**GOAL**. Below is a block of data; give all of it again word for word.

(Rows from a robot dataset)
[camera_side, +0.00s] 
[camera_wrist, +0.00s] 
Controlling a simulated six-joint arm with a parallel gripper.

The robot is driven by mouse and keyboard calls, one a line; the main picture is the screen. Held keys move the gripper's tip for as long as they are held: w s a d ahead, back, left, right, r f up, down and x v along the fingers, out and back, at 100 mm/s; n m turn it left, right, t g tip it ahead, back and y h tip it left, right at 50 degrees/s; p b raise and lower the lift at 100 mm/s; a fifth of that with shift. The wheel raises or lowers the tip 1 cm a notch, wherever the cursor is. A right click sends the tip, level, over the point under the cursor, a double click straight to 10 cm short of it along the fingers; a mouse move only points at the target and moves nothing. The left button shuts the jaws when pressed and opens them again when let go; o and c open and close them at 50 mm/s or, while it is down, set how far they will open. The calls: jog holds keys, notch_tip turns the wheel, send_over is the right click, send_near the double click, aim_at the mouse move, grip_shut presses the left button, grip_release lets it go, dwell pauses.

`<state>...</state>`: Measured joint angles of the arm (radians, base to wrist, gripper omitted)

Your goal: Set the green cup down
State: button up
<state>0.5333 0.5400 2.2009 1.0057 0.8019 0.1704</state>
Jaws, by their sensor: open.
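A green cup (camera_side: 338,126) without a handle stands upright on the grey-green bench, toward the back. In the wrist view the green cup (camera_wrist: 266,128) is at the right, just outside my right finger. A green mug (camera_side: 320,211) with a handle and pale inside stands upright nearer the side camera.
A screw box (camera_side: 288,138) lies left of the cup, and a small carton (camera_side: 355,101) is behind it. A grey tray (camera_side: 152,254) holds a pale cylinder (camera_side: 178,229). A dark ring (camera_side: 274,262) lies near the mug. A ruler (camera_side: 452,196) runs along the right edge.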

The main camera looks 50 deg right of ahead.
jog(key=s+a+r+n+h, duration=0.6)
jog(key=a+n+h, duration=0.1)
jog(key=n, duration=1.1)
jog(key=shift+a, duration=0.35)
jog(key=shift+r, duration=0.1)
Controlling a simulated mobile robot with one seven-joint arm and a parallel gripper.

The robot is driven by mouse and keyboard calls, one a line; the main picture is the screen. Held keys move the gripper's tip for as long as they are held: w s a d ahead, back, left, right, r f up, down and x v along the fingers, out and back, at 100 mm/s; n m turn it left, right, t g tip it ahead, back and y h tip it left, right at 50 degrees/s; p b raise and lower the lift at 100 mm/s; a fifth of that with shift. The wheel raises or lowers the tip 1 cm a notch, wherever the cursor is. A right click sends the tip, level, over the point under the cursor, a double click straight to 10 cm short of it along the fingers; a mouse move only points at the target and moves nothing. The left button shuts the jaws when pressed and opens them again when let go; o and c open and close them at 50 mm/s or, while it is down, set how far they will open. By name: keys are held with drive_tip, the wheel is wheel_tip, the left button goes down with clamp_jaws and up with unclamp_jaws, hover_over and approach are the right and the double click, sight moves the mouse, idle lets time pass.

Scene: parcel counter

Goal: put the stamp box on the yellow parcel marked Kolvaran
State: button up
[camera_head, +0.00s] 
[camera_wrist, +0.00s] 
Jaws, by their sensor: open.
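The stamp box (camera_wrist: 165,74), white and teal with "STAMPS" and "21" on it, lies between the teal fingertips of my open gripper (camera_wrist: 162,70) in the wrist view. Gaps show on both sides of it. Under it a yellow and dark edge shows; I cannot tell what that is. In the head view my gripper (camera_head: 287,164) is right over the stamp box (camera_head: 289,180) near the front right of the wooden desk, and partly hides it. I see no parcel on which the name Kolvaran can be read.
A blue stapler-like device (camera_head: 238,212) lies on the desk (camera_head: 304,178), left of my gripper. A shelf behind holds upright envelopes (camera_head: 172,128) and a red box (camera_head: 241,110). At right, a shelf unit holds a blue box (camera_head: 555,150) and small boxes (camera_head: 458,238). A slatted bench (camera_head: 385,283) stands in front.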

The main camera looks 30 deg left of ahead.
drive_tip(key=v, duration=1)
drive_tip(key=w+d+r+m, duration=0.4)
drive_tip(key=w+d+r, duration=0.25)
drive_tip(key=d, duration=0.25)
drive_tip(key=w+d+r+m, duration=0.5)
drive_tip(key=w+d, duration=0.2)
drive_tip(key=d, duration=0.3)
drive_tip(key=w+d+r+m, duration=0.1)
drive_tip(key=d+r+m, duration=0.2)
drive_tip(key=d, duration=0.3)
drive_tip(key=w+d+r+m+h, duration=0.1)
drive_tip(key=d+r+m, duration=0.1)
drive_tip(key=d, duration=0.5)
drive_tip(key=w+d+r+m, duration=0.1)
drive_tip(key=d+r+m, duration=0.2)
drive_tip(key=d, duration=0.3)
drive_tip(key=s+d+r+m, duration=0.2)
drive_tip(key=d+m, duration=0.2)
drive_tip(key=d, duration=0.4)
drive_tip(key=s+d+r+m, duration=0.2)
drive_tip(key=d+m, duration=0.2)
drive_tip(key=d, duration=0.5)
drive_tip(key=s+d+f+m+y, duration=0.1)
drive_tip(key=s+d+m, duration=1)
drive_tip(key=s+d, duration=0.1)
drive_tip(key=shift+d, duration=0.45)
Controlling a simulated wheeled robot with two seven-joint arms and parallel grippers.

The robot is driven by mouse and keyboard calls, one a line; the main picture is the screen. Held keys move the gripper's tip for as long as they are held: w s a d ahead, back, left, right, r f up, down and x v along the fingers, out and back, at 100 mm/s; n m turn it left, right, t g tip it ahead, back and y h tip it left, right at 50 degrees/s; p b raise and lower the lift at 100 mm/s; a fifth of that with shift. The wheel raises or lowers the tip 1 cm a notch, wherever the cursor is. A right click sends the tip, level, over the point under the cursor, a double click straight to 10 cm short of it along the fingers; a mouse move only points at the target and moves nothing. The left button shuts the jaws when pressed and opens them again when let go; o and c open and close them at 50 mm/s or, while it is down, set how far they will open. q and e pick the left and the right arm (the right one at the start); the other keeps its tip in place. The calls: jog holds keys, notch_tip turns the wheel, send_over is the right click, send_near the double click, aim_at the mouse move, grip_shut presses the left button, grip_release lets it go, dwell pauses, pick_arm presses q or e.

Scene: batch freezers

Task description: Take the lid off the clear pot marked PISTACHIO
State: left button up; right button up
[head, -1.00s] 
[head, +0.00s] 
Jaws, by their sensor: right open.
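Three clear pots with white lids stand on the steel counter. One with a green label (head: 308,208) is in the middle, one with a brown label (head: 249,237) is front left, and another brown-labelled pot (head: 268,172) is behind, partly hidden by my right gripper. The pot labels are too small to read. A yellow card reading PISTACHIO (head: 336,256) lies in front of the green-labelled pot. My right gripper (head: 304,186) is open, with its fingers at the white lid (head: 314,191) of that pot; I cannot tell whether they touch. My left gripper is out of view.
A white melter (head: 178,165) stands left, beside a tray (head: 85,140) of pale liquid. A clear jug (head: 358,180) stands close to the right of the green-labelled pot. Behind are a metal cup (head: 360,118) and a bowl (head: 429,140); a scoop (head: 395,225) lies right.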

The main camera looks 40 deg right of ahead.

**WORKED SOLUTION**.
[camera_side, +0.00s] 
[camera_wrist, +0.00s] 
Controlling a simulated six-joint arm with a parallel gripper.

The robot is driven by mouse and keyboard calls, one a line; the main picture is the screen. Held keys move the gripper's tip for as long as they are held: w s a d ahead, back, left, right, r f up, down and x v along the fingers, out and back, at 100 mm/s; n m turn it left, right, t g tip it ahead, back and y h tip it left, right at 50 degrees/s; p b raise and lower the lift at 100 mm/s; a fifth of that with shift. The wheel raises or lowers the tip 1 cm a notch, wherever the cursor is. A right click sends the tip, level, over the point under the cursor, a double click straight to 10 cm short of it along the fingers; a mouse move only points at the target and moves nothing. The left button shuts the jaws when pressed and opens them again when let go; o and c open and close them at 50 mm/s or, while it is down, set how far they will open. The calls: jog holds keys, notch_tip turns the wheel, send_over is the right click, send_near the double click, aim_at the mouse move, grip_shut presses the left button, grip_release lets it go, dwell pauses.

`<state>...</state>`: Measured joint angles of the arm (radians, base to wrist, gripper omitted)

Your goal: Set the green cup down
State: button up
<state>0.5333 0.5400 2.2009 1.0057 0.8019 0.1704</state>
Jaws, by their sensor: open.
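A green cup (camera_side: 338,126) without a handle stands upright on the grey-green bench, toward the back. In the wrist view the green cup (camera_wrist: 266,128) is at the right, just outside my right finger. A green mug (camera_side: 320,211) with a handle and pale inside stands upright nearer the side camera.
A screw box (camera_side: 288,138) lies left of the cup, and a small carton (camera_side: 355,101) is behind it. A grey tray (camera_side: 152,254) holds a pale cylinder (camera_side: 178,229). A dark ring (camera_side: 274,262) lies near the mug. A ruler (camera_side: 452,196) runs along the right edge.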

The main camera looks 50 deg right of ahead.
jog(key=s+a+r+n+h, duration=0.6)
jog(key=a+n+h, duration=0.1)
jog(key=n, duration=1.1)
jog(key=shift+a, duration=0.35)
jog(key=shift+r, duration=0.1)
Controlling a simulated mobile robot with one seven-joint arm and a parallel gripper.

The robot is driven by mouse and keyboard calls, one a line; the main picture is the screen. Held keys move the gripper's tip for as long as they are held: w s a d ahead, back, left, right, r f up, down and x v along the fingers, out and back, at 100 mm/s; n m turn it left, right, t g tip it ahead, back and y h tip it left, right at 50 degrees/s; p b raise and lower the lift at 100 mm/s; a fifth of that with shift. The wheel raises or lowers the tip 1 cm a notch, wherever the cursor is. A right click sends the tip, level, over the point under the cursor, a double click straight to 10 cm short of it along the fingers; a mouse move only points at the target and moves nothing. The left button shuts the jaws when pressed and opens them again when let go; o and c open and close them at 50 mm/s or, while it is down, set how far they will open. By name: keys are held with drive_tip, the wheel is wheel_tip, the left button goes down with clamp_jaws and up with unclamp_jaws, hover_over and approach are the right and the double click, sight moves the mouse, idle lets time pass.

Scene: parcel counter

Goal: put the stamp box on the yellow parcel marked Kolvaran
State: button up
[camera_head, +0.00s] 
[camera_wrist, +0.00s] 
Jaws, by their sensor: open.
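The stamp box (camera_wrist: 165,74), white and teal with "STAMPS" and "21" on it, lies between the teal fingertips of my open gripper (camera_wrist: 162,70) in the wrist view. Gaps show on both sides of it. Under it a yellow and dark edge shows; I cannot tell what that is. In the head view my gripper (camera_head: 287,164) is right over the stamp box (camera_head: 289,180) near the front right of the wooden desk, and partly hides it. I see no parcel on which the name Kolvaran can be read.
A blue stapler-like device (camera_head: 238,212) lies on the desk (camera_head: 304,178), left of my gripper. A shelf behind holds upright envelopes (camera_head: 172,128) and a red box (camera_head: 241,110). At right, a shelf unit holds a blue box (camera_head: 555,150) and small boxes (camera_head: 458,238). A slatted bench (camera_head: 385,283) stands in front.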

The main camera looks 30 deg left of ahead.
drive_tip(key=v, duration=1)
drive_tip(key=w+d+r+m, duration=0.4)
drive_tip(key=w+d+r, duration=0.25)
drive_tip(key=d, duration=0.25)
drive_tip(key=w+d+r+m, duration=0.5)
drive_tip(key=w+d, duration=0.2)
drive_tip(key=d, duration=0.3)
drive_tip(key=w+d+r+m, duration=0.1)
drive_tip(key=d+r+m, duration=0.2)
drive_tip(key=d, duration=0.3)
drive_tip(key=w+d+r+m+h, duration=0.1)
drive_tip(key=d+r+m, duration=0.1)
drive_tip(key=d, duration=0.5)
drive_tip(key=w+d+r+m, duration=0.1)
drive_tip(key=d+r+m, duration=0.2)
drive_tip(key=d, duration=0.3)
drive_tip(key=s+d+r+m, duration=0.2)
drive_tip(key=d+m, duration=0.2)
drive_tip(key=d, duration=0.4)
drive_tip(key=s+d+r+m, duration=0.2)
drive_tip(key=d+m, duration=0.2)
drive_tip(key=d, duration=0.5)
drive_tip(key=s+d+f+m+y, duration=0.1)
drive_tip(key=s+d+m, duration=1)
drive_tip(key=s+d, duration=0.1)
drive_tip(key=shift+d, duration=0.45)
Controlling a simulated wheeled robot with two seven-joint arms and parallel grippers.

The robot is driven by mouse and keyboard calls, one a line; the main picture is the screen. Held keys move the gripper's tip for as long as they are held: w s a d ahead, back, left, right, r f up, down and x v along the fingers, out and back, at 100 mm/s; n m turn it left, right, t g tip it ahead, back and y h tip it left, right at 50 degrees/s; p b raise and lower the lift at 100 mm/s; a fifth of that with shift. The wheel raises or lowers the tip 1 cm a notch, wherever the cursor is. A right click sends the tip, level, over the point under the cursor, a double click straight to 10 cm short of it along the fingers; a mouse move only points at the target and moves nothing. The left button shuts the jaws when pressed and opens them again when let go; o and c open and close them at 50 mm/s or, while it is down, set how far they will open. q and e pick the left and the right arm (the right one at the start); the other keeps its tip in place. The calls: jog holds keys, notch_tip turns the wheel, send_over is the right click, send_near the double click, aim_at the mouse move, grip_shut presses the left button, grip_release lets it go, dwell pauses, pick_arm presses q or e.

Scene: batch freezers

Task description: Take the lid off the clear pot marked PISTACHIO
State: left button up; right button up
[head, -1.00s] 
[head, +0.00s] 
Jaws, by their sensor: right open.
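Three clear pots with white lids stand on the steel counter. One with a green label (head: 308,208) is in the middle, one with a brown label (head: 249,237) is front left, and another brown-labelled pot (head: 268,172) is behind, partly hidden by my right gripper. The pot labels are too small to read. A yellow card reading PISTACHIO (head: 336,256) lies in front of the green-labelled pot. My right gripper (head: 304,186) is open, with its fingers at the white lid (head: 314,191) of that pot; I cannot tell whether they touch. My left gripper is out of view.
A white melter (head: 178,165) stands left, beside a tray (head: 85,140) of pale liquid. A clear jug (head: 358,180) stands close to the right of the green-labelled pot. Behind are a metal cup (head: 360,118) and a bowl (head: 429,140); a scoop (head: 395,225) lies right.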

The main camera looks 40 deg right of ahead.

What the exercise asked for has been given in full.